◆ **TASK**: Extract each line containing the string "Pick".

◇ ◇ ◇

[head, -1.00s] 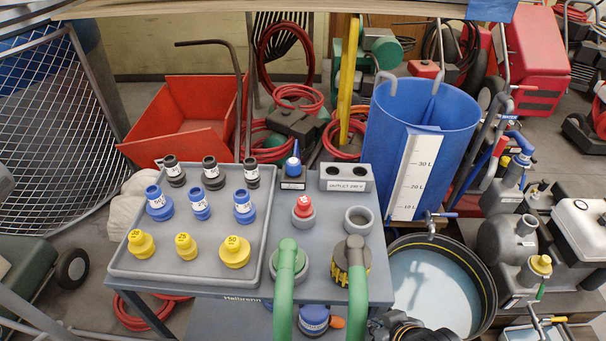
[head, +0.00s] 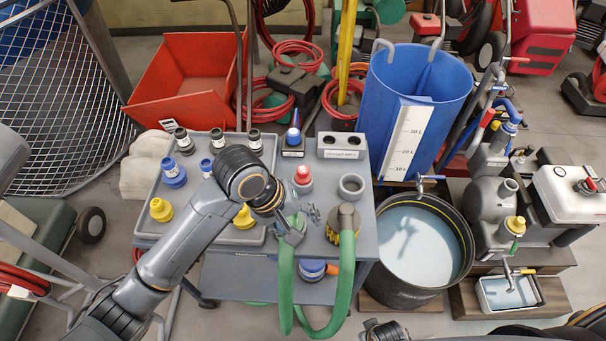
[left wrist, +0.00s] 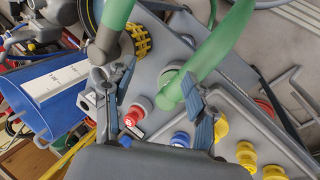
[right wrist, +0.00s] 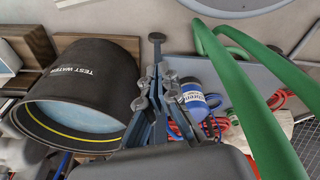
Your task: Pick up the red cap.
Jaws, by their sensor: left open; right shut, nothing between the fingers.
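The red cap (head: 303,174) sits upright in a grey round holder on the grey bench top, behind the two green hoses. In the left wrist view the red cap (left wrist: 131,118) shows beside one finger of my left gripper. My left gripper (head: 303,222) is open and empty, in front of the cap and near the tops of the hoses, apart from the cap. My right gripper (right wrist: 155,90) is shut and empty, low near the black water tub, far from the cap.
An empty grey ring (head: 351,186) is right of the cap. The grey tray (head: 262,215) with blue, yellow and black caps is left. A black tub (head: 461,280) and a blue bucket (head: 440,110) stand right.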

◇ ◇ ◇

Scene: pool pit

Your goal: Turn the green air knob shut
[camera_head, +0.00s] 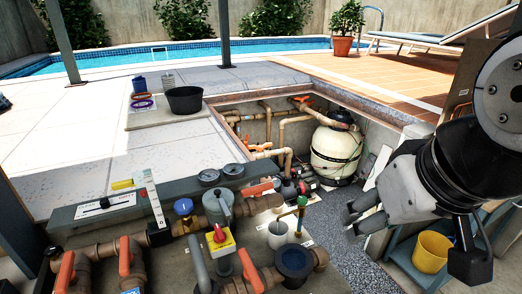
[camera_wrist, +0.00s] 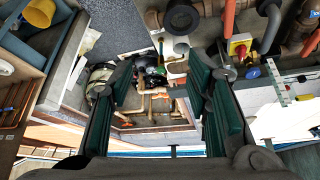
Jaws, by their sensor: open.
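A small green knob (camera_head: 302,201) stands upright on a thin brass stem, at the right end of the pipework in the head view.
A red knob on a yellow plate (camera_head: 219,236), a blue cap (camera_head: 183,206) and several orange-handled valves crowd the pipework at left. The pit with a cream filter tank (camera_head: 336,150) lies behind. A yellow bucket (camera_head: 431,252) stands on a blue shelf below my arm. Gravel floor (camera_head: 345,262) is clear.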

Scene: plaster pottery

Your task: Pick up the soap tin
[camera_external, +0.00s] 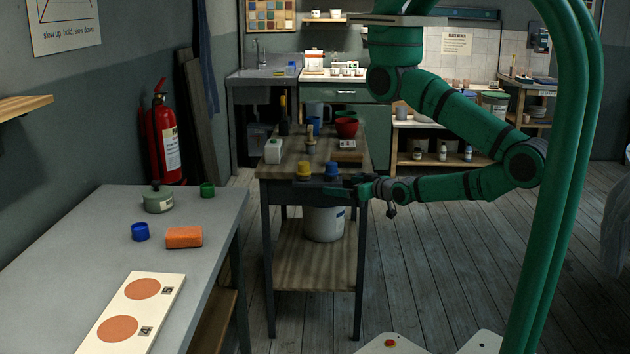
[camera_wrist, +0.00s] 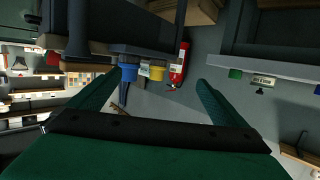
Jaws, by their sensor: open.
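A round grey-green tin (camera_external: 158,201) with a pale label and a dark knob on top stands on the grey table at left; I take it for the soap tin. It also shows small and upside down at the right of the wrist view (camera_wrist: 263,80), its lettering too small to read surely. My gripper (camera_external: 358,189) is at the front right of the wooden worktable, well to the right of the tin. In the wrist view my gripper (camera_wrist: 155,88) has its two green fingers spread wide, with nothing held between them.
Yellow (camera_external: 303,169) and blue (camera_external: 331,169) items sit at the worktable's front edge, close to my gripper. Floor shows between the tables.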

◇ ◇ ◇

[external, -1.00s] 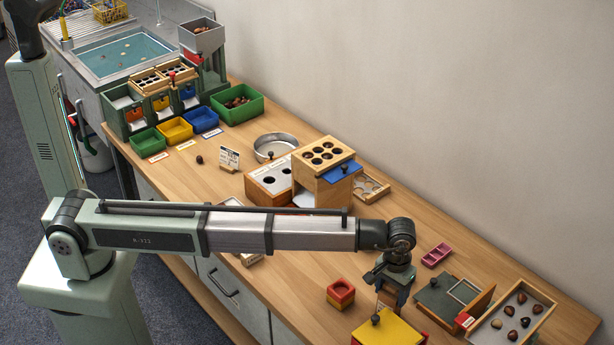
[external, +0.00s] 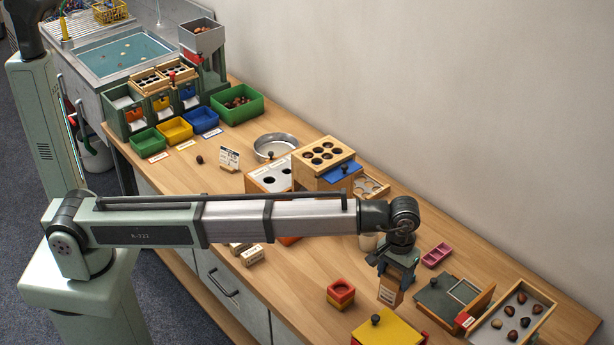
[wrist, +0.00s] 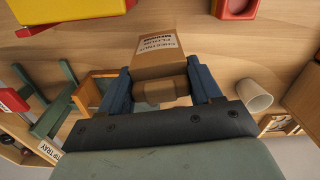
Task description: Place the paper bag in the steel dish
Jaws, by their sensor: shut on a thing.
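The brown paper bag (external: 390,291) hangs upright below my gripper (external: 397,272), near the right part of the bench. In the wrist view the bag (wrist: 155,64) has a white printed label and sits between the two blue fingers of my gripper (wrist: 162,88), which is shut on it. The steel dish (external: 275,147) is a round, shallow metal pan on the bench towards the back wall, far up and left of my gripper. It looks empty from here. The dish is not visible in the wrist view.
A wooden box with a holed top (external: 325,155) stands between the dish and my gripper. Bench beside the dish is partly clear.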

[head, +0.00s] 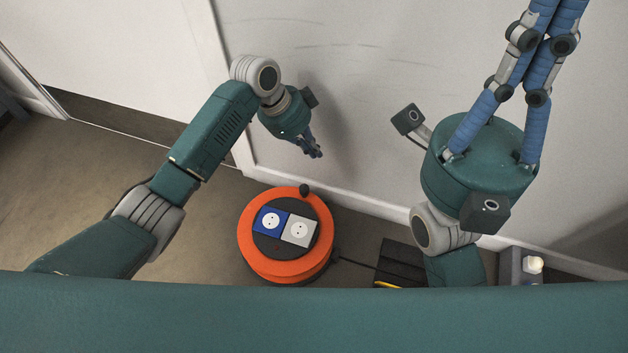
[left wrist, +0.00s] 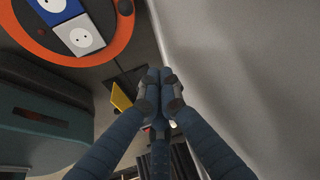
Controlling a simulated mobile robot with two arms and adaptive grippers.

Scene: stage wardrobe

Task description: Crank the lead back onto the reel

◇ ◇ ◇

◆ **TASK ANSWER**:
Your task: Pick up the red cap.
Your task: Pick up the soap tin

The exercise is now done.